**GIVEN INSTRUCTION**
Give back the full material, exactly as it reads.

□ □ □

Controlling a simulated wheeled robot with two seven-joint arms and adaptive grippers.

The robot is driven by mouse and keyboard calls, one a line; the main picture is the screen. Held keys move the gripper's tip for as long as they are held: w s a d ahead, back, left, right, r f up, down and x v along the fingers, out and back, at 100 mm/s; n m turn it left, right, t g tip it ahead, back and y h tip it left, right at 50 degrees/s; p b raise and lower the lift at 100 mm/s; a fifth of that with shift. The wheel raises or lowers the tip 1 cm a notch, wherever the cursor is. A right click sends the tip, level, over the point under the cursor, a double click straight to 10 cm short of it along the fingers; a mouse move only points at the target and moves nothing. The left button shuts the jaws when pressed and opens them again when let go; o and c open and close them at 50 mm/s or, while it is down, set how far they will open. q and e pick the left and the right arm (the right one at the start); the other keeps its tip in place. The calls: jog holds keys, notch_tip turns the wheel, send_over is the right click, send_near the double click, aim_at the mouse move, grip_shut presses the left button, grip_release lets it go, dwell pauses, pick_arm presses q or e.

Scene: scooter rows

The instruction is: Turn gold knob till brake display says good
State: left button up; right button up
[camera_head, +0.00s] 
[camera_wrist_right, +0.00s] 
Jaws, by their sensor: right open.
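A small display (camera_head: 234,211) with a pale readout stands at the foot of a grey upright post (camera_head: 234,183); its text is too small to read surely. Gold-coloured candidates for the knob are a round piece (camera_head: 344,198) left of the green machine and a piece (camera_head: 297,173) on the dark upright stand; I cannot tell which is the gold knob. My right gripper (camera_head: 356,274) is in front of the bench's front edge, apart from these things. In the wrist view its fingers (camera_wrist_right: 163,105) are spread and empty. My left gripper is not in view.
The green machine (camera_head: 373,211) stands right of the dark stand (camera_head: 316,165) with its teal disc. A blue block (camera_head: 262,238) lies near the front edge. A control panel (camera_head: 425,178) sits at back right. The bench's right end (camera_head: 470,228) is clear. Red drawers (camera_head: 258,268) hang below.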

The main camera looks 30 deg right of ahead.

□ □ □

**RESPONSE**
Controlling a simulated wheeled robot with two seven-joint arms and adaptive grippers.

The robot is driven by mouse and keyboard calls, one a line; the main picture is the screen. Held keys move the gripper's tip for as long as they are held: w s a d ahead, back, left, right, r f up, down and x v along the fingers, out and back, at 100 mm/s; n m turn it left, right, t g tip it ahead, back and y h tip it left, right at 50 degrees/s; p b raise and lower the lift at 100 mm/s; a fifth of that with shift. The wheel raises or lowers the tip 1 cm a notch, wherever the cursor is. A right click sends the tip, level, over the point under the cursor, a double click straight to 10 cm short of it along the fingers; a mouse move only points at the target and moves nothing. The left button shuts the jaws when pressed and opens them again when let go; o and c open and close them at 50 mm/s or, while it is down, set how far they will open. q and e pick the left and the right arm (the right one at the start); the other keeps its tip in place. The calls: jog holds keys, notch_tip turns the wheel, send_over is the right click, send_near the double click, aim_at the mouse move, grip_shut presses the left button, grip_release lets it go, dwell pauses, pick_arm presses q or e.

Scene: scooter rows

The instruction is: Turn gold knob till brake display says good
State: left button up; right button up
[camera_head, +0.00s] 
[camera_wrist_right, +0.00s] 
Jaws, by their sensor: right open.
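A small display (camera_head: 234,211) with a pale readout stands at the foot of a grey upright post (camera_head: 234,183); its text is too small to read surely. Gold-coloured candidates for the knob are a round piece (camera_head: 344,198) left of the green machine and a piece (camera_head: 297,173) on the dark upright stand; I cannot tell which is the gold knob. My right gripper (camera_head: 356,274) is in front of the bench's front edge, apart from these things. In the wrist view its fingers (camera_wrist_right: 163,105) are spread and empty. My left gripper is not in view.
The green machine (camera_head: 373,211) stands right of the dark stand (camera_head: 316,165) with its teal disc. A blue block (camera_head: 262,238) lies near the front edge. A control panel (camera_head: 425,178) sits at back right. The bench's right end (camera_head: 470,228) is clear. Red drawers (camera_head: 258,268) hang below.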

The main camera looks 30 deg right of ahead.

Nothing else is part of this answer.